▸ **Exercise directions**:
Wherever the string "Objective" occurs in a line of these records, report that line.

▸ **Provided entries**:
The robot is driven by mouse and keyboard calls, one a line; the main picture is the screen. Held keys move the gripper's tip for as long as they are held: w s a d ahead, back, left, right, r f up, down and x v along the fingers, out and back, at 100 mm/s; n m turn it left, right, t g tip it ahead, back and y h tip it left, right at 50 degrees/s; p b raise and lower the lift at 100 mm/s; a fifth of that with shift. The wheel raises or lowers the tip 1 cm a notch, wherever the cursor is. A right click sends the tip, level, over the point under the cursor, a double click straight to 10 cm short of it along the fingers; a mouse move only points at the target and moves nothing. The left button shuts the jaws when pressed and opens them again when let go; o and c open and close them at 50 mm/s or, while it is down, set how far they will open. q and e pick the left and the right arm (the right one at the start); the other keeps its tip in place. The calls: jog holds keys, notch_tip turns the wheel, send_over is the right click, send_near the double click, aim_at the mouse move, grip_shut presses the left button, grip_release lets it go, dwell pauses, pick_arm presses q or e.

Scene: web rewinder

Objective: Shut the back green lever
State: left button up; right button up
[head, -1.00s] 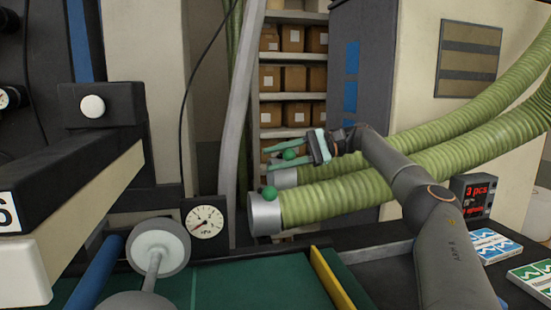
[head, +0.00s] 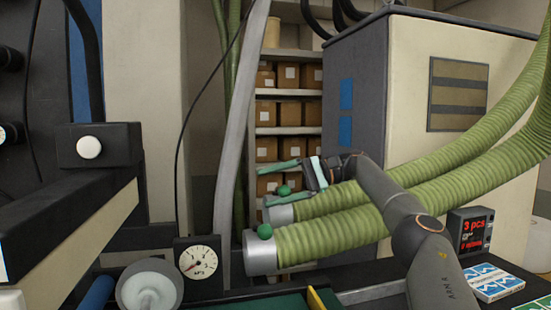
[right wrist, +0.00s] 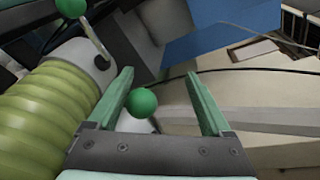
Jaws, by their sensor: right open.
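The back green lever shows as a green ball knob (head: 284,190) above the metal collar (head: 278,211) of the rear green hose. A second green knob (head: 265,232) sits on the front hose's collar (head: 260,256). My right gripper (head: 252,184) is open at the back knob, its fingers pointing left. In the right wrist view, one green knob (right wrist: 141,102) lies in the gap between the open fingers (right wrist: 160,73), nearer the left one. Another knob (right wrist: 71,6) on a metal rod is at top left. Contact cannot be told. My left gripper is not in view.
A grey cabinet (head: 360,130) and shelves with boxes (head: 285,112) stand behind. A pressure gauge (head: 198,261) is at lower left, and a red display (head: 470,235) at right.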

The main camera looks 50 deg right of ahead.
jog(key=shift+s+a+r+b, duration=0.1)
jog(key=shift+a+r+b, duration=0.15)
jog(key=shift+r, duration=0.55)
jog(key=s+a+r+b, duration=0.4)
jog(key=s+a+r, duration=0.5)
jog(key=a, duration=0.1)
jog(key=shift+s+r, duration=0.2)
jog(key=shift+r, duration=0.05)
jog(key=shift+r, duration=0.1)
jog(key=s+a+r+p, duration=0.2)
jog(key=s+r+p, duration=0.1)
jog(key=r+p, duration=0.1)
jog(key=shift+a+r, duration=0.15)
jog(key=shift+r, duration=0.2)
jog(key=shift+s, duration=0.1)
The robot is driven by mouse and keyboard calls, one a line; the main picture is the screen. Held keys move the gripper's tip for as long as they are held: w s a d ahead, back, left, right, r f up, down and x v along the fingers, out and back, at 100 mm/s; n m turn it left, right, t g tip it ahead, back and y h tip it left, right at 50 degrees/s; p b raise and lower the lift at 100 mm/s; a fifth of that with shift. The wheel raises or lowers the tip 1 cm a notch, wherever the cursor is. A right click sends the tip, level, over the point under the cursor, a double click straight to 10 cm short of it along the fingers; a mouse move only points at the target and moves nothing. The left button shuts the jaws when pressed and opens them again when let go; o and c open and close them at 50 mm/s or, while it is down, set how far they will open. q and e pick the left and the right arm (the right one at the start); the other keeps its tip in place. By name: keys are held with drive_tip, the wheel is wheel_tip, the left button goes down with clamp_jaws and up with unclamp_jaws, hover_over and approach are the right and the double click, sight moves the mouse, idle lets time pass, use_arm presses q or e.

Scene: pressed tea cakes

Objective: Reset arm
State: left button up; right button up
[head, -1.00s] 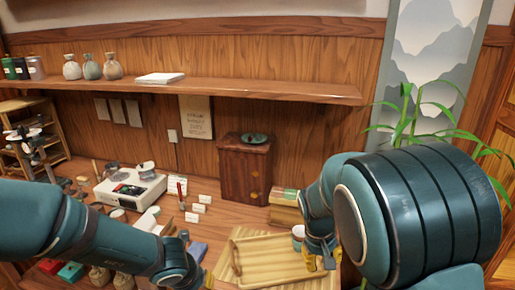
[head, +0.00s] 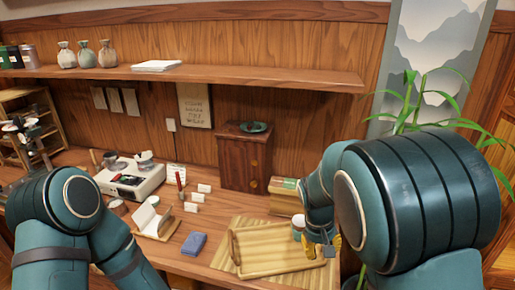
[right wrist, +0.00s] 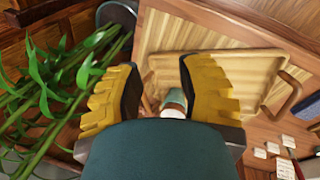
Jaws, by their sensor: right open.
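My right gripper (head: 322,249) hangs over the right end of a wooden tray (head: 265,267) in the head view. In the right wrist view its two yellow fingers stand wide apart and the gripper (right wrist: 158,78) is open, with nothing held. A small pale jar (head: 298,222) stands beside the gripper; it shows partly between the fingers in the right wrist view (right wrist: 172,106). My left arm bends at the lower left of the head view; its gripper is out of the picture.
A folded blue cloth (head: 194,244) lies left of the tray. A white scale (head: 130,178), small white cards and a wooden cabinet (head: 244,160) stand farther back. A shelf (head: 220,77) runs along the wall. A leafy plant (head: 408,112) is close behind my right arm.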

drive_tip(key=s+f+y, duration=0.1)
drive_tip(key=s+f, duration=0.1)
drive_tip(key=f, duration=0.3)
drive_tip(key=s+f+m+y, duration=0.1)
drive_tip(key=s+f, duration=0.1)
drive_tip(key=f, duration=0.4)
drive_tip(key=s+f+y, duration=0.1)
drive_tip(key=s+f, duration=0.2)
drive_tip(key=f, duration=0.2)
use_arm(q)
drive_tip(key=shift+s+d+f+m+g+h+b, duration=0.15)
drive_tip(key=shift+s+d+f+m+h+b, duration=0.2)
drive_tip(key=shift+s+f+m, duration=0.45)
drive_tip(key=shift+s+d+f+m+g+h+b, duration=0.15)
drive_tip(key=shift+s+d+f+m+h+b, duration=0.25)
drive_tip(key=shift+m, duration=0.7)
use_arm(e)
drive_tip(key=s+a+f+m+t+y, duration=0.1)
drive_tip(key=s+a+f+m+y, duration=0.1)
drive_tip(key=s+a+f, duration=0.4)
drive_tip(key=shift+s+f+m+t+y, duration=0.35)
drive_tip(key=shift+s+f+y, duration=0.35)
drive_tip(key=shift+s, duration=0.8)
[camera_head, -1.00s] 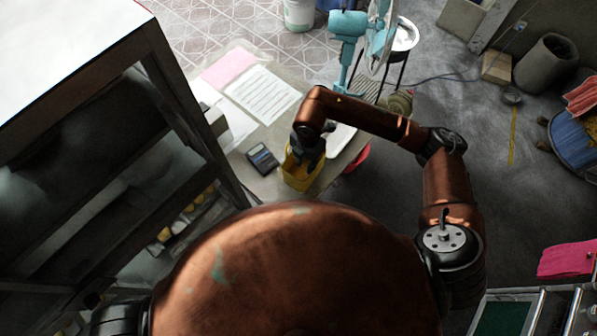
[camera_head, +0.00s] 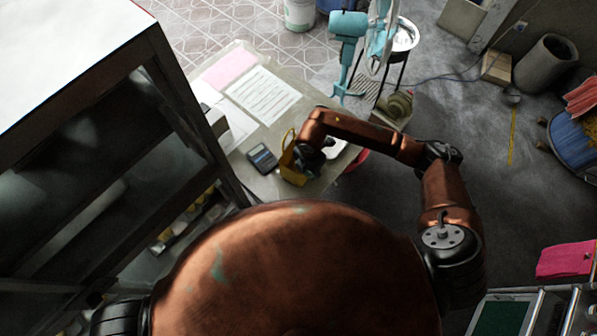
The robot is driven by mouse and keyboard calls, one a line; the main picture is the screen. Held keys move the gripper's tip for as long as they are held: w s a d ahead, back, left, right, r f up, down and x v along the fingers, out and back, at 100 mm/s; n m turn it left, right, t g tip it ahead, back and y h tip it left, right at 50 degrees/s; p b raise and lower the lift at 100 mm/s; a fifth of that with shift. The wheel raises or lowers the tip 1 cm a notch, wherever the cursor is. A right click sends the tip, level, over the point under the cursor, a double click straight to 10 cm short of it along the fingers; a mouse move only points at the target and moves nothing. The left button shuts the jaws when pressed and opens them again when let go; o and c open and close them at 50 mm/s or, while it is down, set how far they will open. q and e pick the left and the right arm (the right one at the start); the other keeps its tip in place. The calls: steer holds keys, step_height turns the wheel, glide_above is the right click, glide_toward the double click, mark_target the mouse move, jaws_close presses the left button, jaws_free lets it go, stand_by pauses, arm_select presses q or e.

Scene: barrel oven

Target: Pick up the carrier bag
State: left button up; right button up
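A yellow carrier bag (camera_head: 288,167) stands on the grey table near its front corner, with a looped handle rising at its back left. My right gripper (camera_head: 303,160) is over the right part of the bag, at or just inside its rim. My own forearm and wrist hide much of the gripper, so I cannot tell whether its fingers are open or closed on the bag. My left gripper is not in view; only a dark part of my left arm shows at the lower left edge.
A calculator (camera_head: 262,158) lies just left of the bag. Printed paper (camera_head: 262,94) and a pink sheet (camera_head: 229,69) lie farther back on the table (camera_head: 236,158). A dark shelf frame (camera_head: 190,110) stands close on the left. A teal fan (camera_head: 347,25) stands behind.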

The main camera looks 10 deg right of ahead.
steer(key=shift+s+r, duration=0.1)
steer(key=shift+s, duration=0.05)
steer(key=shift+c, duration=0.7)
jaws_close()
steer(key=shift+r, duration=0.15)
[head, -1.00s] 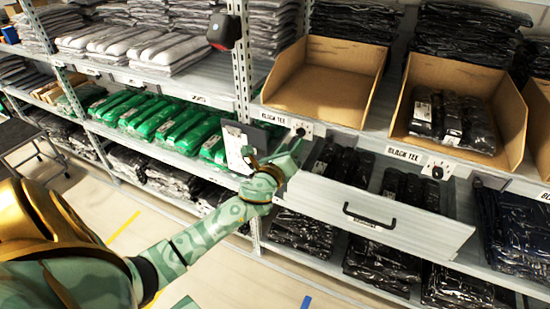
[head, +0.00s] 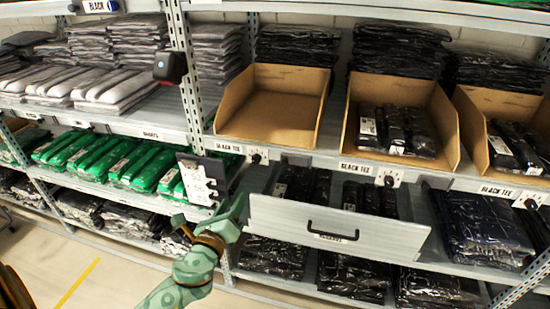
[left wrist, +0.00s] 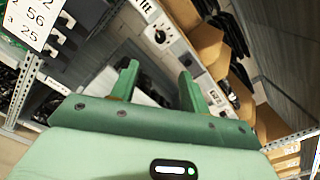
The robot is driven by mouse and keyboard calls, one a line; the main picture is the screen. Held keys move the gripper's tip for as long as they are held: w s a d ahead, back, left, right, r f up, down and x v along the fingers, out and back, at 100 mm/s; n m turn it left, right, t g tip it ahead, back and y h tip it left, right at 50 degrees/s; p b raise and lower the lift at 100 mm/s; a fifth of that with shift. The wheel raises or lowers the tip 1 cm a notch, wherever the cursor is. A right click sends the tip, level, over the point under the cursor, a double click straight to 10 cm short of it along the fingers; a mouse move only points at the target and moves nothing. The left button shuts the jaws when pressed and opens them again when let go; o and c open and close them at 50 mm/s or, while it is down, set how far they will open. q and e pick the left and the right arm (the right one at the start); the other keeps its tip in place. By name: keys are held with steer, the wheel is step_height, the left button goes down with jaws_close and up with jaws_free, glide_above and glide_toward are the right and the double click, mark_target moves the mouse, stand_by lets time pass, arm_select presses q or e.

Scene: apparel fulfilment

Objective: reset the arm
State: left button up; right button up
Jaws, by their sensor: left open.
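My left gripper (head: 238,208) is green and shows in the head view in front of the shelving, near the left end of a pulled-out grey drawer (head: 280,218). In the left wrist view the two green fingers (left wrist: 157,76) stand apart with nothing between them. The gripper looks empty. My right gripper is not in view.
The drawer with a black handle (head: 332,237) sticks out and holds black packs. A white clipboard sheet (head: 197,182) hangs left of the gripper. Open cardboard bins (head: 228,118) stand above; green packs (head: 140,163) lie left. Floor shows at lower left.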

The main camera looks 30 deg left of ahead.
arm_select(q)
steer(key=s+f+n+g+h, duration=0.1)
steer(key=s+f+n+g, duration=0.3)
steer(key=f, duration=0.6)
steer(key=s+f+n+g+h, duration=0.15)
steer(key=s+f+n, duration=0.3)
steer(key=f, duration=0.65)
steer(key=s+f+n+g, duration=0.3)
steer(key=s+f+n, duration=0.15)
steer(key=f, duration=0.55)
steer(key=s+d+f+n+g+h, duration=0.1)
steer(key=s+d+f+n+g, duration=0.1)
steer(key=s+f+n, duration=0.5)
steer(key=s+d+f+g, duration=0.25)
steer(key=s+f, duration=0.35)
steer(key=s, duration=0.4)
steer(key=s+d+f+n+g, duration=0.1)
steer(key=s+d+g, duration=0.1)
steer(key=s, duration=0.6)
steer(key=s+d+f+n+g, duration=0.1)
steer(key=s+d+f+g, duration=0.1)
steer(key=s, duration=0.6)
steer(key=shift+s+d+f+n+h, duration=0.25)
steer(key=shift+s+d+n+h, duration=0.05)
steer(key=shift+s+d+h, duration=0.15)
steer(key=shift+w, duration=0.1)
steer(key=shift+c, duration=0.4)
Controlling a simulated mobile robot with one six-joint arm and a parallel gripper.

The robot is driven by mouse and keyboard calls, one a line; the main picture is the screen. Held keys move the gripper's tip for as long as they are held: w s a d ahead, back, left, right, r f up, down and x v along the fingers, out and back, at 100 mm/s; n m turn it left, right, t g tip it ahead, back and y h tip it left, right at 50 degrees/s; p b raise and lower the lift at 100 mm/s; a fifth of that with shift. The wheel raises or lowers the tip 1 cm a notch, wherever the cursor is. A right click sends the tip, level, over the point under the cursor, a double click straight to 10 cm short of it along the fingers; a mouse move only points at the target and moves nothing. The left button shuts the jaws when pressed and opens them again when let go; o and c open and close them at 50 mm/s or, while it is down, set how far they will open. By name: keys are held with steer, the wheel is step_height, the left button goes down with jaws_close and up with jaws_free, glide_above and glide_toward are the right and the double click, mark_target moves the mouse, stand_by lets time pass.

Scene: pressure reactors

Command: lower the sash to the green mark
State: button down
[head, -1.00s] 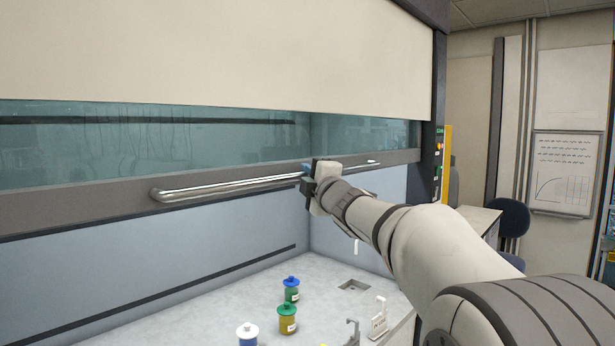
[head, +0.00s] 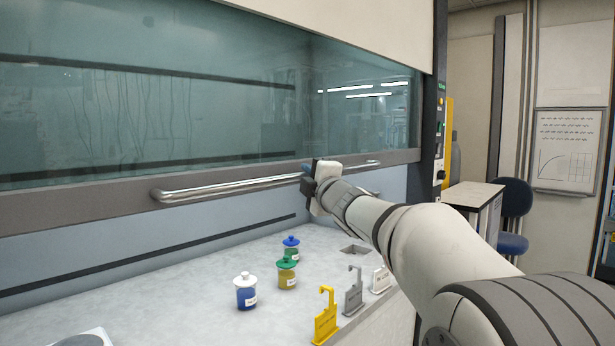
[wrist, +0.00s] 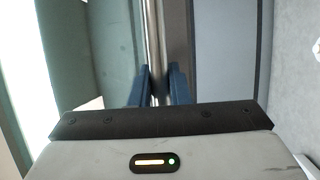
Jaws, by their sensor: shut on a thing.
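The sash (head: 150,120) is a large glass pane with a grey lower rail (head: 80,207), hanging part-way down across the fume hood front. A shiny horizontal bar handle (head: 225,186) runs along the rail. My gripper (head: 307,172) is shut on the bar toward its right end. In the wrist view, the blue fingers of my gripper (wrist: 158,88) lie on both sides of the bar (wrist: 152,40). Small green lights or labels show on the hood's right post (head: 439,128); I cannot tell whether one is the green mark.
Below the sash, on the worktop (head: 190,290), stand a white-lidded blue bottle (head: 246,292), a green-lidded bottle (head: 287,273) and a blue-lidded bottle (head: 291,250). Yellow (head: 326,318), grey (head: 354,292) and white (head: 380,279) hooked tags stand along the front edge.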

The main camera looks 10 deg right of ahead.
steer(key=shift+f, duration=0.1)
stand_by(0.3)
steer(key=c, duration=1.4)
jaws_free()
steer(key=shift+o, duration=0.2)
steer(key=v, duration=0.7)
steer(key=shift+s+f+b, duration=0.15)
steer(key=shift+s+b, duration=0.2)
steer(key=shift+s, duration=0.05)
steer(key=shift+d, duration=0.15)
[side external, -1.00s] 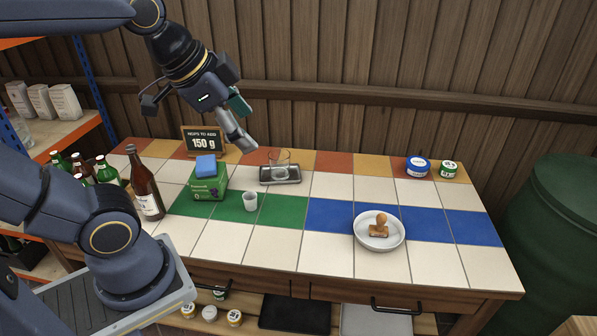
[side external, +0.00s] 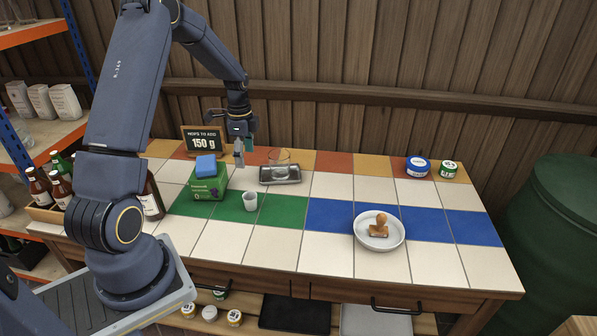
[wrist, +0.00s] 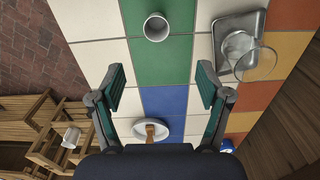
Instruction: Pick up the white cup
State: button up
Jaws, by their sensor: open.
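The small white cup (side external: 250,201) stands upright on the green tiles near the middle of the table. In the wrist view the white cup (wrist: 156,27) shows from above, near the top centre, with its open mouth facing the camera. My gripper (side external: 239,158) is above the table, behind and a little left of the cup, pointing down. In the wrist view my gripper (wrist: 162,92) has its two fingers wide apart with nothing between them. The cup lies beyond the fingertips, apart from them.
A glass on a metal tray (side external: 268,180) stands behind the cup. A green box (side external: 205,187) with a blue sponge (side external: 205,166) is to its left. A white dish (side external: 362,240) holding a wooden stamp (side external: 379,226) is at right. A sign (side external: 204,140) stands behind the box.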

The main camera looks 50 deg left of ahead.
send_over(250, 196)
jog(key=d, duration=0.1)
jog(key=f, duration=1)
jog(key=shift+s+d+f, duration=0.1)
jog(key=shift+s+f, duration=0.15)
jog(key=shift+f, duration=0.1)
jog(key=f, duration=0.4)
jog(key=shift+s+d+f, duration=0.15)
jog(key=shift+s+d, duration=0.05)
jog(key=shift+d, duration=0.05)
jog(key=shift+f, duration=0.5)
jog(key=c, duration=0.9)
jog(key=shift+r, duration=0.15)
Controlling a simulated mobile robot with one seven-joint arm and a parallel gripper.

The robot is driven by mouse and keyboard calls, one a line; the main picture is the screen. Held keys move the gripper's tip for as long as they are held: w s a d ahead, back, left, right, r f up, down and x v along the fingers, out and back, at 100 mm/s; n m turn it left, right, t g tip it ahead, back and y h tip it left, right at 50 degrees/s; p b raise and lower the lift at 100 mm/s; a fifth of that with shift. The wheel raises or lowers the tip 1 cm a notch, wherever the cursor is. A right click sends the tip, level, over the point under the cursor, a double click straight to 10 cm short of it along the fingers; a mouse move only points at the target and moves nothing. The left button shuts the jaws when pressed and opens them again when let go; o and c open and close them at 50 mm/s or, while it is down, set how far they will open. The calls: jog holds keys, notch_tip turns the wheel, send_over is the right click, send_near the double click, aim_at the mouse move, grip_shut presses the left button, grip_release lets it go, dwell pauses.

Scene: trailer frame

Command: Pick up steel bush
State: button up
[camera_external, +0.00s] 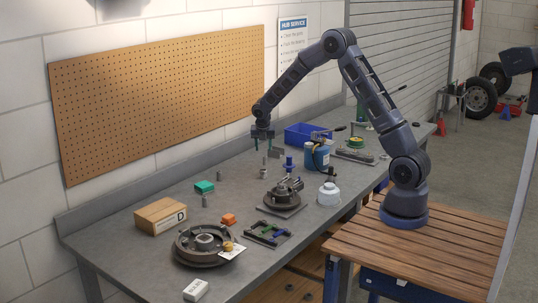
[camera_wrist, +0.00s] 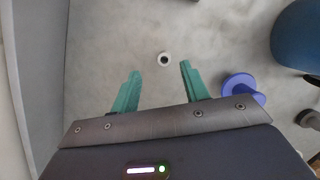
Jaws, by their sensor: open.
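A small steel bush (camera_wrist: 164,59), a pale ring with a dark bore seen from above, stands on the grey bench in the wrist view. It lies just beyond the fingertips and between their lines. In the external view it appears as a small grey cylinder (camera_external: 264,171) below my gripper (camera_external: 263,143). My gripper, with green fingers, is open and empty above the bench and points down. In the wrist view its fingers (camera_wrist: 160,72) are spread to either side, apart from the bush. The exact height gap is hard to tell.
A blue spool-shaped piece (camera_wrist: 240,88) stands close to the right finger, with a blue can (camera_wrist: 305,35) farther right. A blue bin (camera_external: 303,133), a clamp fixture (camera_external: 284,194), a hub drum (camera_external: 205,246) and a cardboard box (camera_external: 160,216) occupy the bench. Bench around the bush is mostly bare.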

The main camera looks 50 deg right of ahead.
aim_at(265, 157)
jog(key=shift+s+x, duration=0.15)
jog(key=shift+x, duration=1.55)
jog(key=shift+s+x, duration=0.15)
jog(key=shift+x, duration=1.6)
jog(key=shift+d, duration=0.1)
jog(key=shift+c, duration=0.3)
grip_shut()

▸ **Correct response**:
Objective: Shut the back green lever
Objective: Reset arm
Objective: reset the arm

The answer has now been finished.